Rogé Karma, for the Atlantic:

… After Trump announced his first sweeping round of “Liberation Day” tariffs, in April, the country appeared to be on the verge of economic catastrophe. The stock market plunged, the bond market nearly melted down, expectations of future inflation skyrocketed, and experts predicted a recession.

But the crisis never came. Trump walked back or delayed his most extreme threats, and those that he kept didn’t seem to inflict much economic damage. Month after month, economists predicted that evidence of the negative impact of tariffs in the economic data was just around the corner. Instead, according to the available numbers, inflation remained stable, job growth remained strong, and the stock market set new records…

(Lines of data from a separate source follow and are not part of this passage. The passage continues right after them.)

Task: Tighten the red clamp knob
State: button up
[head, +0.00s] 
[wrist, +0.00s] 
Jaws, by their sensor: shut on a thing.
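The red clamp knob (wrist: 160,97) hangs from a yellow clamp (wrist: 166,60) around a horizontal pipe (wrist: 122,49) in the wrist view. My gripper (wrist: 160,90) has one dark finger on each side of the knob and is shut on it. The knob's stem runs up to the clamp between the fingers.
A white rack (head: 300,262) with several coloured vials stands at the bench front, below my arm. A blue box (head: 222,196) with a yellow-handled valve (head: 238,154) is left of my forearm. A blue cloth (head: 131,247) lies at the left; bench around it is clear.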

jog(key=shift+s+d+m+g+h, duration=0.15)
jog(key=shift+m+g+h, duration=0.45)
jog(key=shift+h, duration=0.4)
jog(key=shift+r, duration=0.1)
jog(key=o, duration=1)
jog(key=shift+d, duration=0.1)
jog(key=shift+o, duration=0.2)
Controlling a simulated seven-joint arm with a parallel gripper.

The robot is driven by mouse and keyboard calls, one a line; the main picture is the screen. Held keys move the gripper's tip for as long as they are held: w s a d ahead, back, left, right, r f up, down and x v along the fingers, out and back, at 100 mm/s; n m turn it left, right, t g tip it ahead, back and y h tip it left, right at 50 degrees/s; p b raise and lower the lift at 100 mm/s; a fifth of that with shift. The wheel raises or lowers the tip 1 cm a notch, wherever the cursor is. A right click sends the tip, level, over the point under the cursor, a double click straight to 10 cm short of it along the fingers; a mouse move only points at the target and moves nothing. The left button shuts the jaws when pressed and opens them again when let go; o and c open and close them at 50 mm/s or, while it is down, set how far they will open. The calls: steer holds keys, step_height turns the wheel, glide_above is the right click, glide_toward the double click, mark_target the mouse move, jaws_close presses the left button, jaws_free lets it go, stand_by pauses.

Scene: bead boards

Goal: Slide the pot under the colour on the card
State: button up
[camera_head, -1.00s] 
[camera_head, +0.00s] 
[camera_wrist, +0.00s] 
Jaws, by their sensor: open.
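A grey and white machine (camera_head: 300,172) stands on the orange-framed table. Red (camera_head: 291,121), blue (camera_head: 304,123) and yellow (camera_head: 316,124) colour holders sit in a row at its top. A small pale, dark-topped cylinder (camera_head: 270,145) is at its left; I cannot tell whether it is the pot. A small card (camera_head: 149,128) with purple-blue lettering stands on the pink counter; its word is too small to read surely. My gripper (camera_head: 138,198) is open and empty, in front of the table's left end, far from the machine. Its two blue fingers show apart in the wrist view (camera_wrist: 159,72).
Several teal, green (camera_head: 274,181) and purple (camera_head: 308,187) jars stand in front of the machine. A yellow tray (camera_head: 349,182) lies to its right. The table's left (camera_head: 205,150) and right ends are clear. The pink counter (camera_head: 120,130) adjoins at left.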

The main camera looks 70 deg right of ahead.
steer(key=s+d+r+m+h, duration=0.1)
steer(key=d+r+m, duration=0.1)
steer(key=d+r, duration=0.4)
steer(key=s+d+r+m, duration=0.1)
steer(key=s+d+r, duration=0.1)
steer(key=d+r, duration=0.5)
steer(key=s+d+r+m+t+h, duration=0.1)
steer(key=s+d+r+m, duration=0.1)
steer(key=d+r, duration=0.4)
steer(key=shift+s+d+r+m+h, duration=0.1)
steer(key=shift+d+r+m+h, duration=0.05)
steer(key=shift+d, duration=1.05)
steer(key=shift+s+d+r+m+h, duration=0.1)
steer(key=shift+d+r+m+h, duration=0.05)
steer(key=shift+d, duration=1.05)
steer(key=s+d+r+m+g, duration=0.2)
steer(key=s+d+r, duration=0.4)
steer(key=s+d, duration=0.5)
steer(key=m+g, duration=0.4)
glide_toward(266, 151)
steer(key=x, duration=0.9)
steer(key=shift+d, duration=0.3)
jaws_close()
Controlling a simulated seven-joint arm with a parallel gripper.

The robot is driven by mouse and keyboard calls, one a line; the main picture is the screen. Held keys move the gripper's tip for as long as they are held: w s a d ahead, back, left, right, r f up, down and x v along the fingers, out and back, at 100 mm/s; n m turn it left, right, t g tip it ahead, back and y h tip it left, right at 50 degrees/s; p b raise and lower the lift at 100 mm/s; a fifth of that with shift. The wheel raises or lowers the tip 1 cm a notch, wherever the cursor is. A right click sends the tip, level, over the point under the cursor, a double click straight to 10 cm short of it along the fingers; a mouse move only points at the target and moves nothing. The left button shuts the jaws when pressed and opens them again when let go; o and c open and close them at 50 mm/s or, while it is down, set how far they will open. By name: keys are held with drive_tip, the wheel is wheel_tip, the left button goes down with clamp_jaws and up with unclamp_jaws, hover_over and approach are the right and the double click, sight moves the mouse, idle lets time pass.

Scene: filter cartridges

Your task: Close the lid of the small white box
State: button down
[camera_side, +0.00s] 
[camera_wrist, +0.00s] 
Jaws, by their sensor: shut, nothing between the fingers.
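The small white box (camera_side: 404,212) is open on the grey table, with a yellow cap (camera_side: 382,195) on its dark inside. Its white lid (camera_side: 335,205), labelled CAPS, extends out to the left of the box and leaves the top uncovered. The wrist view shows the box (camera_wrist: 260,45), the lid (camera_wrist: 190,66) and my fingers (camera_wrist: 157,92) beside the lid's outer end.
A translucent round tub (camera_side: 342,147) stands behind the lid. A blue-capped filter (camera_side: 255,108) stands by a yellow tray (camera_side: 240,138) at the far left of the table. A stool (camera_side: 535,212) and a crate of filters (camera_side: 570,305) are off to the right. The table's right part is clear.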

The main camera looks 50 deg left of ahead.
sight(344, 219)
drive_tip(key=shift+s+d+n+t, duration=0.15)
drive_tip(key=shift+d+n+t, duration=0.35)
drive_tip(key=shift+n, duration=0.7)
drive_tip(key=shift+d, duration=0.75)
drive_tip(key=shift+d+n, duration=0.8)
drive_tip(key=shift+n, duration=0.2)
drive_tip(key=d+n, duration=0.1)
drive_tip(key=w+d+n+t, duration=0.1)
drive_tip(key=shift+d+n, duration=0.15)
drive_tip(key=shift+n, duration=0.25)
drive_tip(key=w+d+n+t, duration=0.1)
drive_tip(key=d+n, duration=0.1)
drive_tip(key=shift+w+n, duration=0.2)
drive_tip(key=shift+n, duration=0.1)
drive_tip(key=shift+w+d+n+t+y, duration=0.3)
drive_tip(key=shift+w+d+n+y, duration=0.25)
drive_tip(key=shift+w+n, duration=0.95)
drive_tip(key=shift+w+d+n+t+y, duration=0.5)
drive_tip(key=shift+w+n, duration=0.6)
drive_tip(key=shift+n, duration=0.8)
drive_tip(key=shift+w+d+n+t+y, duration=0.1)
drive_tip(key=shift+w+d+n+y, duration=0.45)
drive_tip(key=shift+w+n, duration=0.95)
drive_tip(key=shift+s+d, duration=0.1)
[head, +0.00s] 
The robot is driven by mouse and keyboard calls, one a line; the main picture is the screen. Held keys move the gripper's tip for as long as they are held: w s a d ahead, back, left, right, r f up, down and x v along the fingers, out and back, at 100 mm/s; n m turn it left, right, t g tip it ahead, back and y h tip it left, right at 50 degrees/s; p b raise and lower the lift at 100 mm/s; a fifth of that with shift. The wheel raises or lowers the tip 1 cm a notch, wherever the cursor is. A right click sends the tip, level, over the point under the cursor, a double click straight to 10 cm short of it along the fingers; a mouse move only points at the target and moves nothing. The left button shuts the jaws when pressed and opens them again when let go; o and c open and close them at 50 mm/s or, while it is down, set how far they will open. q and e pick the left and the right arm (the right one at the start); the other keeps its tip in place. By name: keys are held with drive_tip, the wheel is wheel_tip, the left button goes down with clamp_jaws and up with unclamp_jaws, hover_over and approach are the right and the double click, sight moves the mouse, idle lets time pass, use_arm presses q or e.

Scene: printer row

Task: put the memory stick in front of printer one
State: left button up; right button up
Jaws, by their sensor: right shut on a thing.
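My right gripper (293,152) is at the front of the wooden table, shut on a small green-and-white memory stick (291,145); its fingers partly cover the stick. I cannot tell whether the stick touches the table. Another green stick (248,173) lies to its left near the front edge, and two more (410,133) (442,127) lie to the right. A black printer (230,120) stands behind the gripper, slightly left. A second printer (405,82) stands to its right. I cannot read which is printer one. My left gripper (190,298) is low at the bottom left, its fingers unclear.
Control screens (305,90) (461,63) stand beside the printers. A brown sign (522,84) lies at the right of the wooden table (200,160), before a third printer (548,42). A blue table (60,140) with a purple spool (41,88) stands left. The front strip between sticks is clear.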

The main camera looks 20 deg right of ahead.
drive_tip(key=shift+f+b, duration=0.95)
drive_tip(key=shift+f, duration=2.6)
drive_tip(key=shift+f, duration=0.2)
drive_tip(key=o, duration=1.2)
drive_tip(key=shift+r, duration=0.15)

The seemingly strong data spurred soul-searching among journalists and economists. “The Economy Seems Healthy. Were the Warnings About Tariffs Overblown?” read a representative New York Times headline. Commentators scrambled to explain how the experts could have gotten things so wrong. Maybe it was because companies had stocked up on imported goods before the tariffs had come into effect; maybe the economy was simply so strong that it was impervious to Trump’s machinations; maybe economists were suffering from “tariff derangement syndrome.” Either way, the possibility that Trump had been right, and the economists wrong, had to be taken seriously…

Then came the new economic data. This morning, the BLS released its monthly jobs report, showing that the economy added just 73,000 new jobs last month—well below the 104,000 that forecasters had expected—and that unemployment rose slightly, to 4.2 percent. More important, the new report showed that jobs numbers for the previous two months had been revised down considerably after the agency received a more complete set of responses from the businesses it surveys monthly. What had been reported as a strong two-month gain of 291,000 jobs was revised down to a paltry 33,000. What had once looked like a massive jobs boom ended up being a historically weak quarter of growth.

Even that might be too rosy a picture. All the net gains of the past three months came from a single sector, health care, without which the labor market would have lost nearly 100,000 jobs. That’s concerning because health care is one of the few sectors that is mostly insulated from broader economic conditions: People always need it, even during bad times. (The manufacturing sector, which tariffs are supposed to be boosting, has shed jobs for three straight months.) Moreover, the new numbers followed an inflation report released by the Commerce Department yesterday that found that the Federal Reserve’s preferred measure of price growth had picked up in June and remained well above the central bank’s 2 percent target. (The prior month’s inflation report was also revised upward to show a slight increase in May.) Economic growth and consumer spending also turned out to have fallen considerably compared with the first half of 2024. Taken together, these economic reports are consistent with the stagflationary environment that economists were predicting a few months ago: mediocre growth, a weakening labor market, and rising prices…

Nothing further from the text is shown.